» **The exercise**: Tell how many lines in these records contain the string "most", with only the number as the reply.

** Start of Source material **

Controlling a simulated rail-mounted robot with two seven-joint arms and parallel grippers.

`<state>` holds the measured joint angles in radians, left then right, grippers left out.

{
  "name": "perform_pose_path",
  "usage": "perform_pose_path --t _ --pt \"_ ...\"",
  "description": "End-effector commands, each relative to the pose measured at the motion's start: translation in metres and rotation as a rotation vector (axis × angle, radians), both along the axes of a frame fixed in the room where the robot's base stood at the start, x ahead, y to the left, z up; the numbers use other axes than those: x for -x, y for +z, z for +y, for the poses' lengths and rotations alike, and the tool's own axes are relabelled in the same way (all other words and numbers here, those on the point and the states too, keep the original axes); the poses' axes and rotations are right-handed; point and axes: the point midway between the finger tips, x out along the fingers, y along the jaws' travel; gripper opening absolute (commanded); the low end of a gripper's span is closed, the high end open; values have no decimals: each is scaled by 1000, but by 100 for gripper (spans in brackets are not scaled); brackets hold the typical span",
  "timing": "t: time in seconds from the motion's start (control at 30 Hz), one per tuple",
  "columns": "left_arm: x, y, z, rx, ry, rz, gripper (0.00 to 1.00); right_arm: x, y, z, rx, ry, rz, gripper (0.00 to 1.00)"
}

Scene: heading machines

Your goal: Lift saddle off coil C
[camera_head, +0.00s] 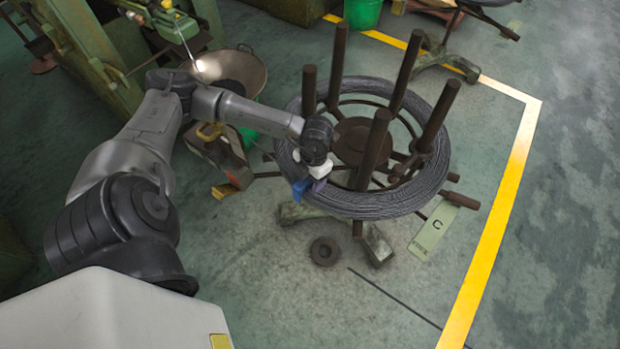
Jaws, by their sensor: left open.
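Coil C (400,203) is a thick ring of dark grey wire lying on a rusty stand with several upright posts. A green-grey plate marked C (433,231) lies on the floor beside it. My left arm reaches in from the left, and my left gripper (312,181) points down at the coil's near left part. It is open. A small blue piece (300,188) shows right at the fingertips, against the coil's edge. It may be the saddle, but the gripper partly hides it and I cannot tell whether it touches. My right gripper is not in view.
Posts (376,145) rise just right of the gripper. A wide metal pan (250,72) and a green machine (75,50) stand at the back left. A dark ring (324,251) lies on the floor in front. A yellow line (495,225) borders clear floor at right.

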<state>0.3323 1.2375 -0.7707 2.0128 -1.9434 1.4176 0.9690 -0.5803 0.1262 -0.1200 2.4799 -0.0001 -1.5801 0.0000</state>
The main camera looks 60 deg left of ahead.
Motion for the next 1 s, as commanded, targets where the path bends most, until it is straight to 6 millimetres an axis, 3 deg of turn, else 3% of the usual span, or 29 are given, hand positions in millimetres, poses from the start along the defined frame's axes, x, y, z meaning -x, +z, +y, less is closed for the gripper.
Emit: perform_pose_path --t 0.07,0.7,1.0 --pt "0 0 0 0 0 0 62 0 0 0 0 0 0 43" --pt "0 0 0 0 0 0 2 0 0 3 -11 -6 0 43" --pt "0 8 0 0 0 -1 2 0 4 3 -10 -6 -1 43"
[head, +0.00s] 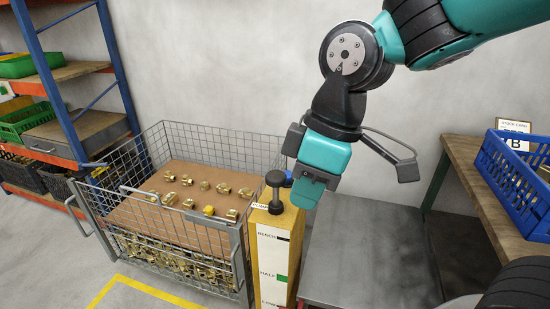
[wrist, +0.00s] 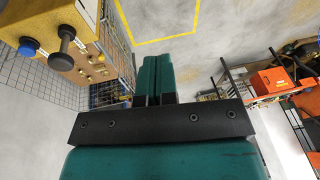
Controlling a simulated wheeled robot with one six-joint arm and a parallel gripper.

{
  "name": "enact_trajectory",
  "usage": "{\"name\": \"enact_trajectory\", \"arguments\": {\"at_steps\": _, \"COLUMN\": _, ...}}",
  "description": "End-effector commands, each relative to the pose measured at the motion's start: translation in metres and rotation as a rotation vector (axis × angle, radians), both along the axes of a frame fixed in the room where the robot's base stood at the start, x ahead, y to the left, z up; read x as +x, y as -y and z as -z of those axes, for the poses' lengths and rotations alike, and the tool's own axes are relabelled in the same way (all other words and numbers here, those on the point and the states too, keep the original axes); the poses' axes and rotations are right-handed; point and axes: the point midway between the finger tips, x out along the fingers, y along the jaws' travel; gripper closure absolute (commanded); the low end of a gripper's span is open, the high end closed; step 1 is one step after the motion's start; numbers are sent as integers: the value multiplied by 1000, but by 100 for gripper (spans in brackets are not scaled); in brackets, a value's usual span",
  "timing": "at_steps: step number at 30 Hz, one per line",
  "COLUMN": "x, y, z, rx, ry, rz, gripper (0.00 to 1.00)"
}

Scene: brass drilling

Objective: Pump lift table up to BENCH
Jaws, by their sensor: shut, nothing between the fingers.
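The yellow lift column (head: 265,245) stands between the wire cage and a grey steel table top (head: 365,250), which looks like the lift table. Its white scale reads BENCH near the top and HALF lower down, with a third label partly cut off. A green mark (head: 281,278) sits by HALF. A black knob (head: 275,190) on a stem stands on top, with a blue button (head: 288,178) behind. The knob (wrist: 64,48) and button (wrist: 28,47) also show in the wrist view. My gripper (head: 306,196) is shut and empty, just right of the column top.
The wire cage (head: 137,143) holds brass fittings on a brown sheet. A wooden bench (head: 465,165) with a blue crate (head: 515,180) stands at right. Shelving (head: 85,70) is at far left. A yellow floor line (head: 150,288) runs in front of the cage.

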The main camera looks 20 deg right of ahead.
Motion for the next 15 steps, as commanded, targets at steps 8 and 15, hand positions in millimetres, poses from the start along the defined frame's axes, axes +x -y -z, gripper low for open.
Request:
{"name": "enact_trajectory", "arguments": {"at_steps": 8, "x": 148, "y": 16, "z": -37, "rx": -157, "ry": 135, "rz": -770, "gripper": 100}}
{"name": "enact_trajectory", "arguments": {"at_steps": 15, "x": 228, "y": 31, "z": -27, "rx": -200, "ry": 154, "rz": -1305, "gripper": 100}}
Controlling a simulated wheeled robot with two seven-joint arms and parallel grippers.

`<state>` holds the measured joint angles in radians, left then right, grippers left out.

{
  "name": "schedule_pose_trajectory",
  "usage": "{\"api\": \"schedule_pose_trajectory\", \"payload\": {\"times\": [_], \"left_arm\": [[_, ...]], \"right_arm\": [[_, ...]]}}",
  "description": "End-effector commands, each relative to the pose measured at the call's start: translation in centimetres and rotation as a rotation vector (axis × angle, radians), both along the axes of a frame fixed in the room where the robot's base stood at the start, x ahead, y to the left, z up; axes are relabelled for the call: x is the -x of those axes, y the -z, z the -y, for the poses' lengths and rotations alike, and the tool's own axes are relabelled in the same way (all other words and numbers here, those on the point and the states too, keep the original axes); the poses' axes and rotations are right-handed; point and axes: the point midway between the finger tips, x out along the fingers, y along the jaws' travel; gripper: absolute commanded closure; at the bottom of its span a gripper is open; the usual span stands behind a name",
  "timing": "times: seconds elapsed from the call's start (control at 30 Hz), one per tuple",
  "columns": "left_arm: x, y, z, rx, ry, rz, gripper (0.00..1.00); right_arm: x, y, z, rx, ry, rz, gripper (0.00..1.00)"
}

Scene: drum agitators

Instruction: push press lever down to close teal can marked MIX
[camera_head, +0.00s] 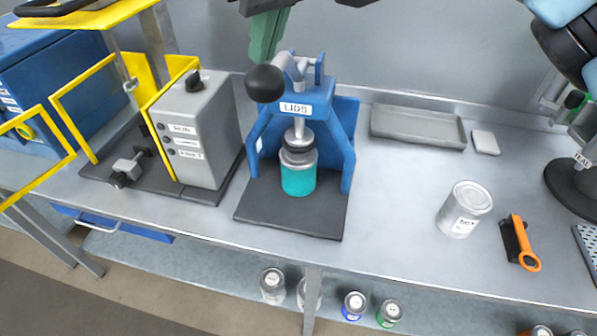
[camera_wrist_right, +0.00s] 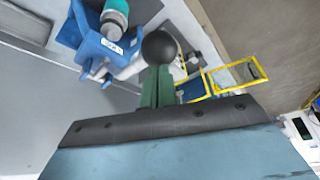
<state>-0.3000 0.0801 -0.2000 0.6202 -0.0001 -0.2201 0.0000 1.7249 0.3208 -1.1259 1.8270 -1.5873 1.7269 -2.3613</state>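The blue press (camera_head: 345,135) labelled LIDS stands on a dark base plate. Its lever ends in a black ball knob (camera_head: 265,83), raised at the upper left of the press. A teal can (camera_head: 298,181) stands upright under the plunger; no MIX marking is readable on it. My right gripper (camera_head: 262,62) has its green fingers together and empty, pointing down just above the knob. In the right wrist view the knob (camera_wrist_right: 159,47) shows just beyond the fingertips; I cannot tell whether they touch. The teal can is partly cut off there (camera_wrist_right: 117,6). My left gripper is out of view.
A grey control box (camera_head: 203,135) and yellow frame (camera_head: 75,125) stand left of the press. To the right are a silver can (camera_head: 465,208), a grey tray (camera_head: 417,128) and an orange-handled tool (camera_head: 524,245). Several cans sit on the lower shelf.

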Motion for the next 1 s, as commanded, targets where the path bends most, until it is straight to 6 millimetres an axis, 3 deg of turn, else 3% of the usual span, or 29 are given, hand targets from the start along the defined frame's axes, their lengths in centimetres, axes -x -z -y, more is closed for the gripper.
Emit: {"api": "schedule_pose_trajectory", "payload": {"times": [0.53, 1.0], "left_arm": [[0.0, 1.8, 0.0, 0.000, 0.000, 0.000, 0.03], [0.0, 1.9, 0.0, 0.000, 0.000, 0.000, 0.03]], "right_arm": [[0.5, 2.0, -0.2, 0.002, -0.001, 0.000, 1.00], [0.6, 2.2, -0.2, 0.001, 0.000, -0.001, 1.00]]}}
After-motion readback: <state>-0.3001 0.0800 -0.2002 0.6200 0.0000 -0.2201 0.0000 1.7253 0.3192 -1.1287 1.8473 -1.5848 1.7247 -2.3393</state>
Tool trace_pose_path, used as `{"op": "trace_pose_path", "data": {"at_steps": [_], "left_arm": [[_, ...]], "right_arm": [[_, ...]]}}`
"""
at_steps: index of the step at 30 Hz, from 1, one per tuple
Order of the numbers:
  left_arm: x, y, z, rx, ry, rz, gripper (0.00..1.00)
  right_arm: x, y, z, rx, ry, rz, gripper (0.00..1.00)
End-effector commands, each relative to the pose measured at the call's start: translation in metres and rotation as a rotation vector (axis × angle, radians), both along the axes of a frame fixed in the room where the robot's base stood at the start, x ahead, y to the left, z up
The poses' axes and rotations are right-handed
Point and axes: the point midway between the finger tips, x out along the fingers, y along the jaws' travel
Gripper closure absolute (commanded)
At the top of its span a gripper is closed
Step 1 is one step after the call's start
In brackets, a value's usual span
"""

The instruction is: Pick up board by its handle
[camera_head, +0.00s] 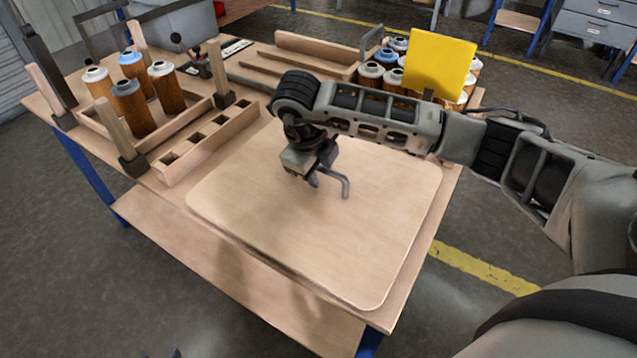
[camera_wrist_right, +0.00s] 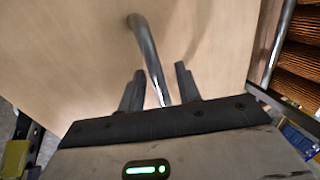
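The board (camera_head: 270,220) is a large, flat, light wooden panel with rounded corners, lying on the front part of the table; it fills much of the right wrist view (camera_wrist_right: 75,55). Its handle is a bent grey metal bar (camera_head: 343,183), and it also shows in the right wrist view (camera_wrist_right: 150,60). My right gripper (camera_head: 316,178) is low over the middle of the board at the handle. In the right wrist view its two fingers (camera_wrist_right: 158,88) are apart, with the bar between them and gaps on both sides. My left gripper is not in view.
More cartridges and a yellow panel (camera_head: 440,62) stand at the back right, behind my right arm. The board's front area is clear.

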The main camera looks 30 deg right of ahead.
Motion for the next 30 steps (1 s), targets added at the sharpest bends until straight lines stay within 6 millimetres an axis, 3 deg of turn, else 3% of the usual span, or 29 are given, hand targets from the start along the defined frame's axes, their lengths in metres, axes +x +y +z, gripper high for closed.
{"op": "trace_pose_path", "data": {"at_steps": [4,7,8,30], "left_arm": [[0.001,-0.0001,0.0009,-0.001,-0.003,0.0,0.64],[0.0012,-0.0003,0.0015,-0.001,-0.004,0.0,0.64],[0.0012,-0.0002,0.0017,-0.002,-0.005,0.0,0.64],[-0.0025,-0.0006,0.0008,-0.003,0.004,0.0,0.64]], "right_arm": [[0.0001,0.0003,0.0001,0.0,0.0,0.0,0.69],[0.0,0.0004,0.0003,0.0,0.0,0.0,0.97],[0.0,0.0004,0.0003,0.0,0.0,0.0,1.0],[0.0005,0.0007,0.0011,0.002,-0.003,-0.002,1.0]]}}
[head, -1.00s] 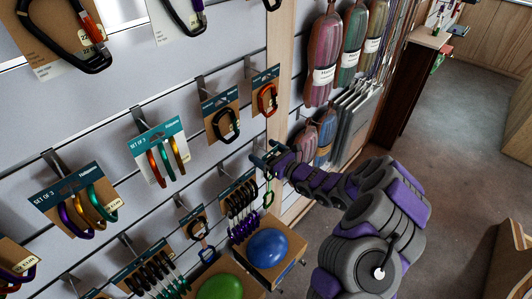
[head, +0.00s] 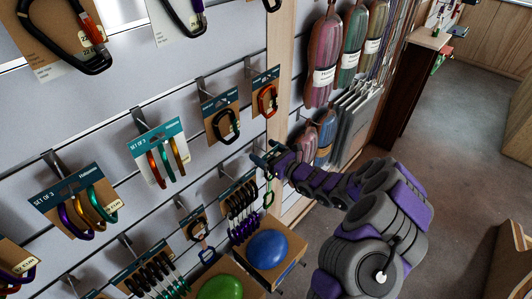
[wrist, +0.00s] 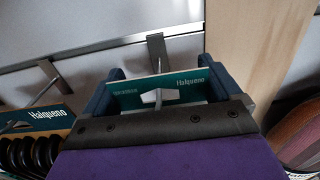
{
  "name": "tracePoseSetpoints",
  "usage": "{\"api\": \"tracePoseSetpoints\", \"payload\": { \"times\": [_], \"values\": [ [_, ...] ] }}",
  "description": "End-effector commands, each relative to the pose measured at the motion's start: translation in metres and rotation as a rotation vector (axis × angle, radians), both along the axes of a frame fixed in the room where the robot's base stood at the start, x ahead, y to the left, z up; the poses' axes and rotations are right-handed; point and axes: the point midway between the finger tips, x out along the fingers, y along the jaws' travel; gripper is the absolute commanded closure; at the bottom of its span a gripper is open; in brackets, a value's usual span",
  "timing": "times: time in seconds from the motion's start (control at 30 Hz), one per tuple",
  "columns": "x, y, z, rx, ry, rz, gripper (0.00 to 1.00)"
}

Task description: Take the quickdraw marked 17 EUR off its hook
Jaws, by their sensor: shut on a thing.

** End of Source material **

» **Written response**: 2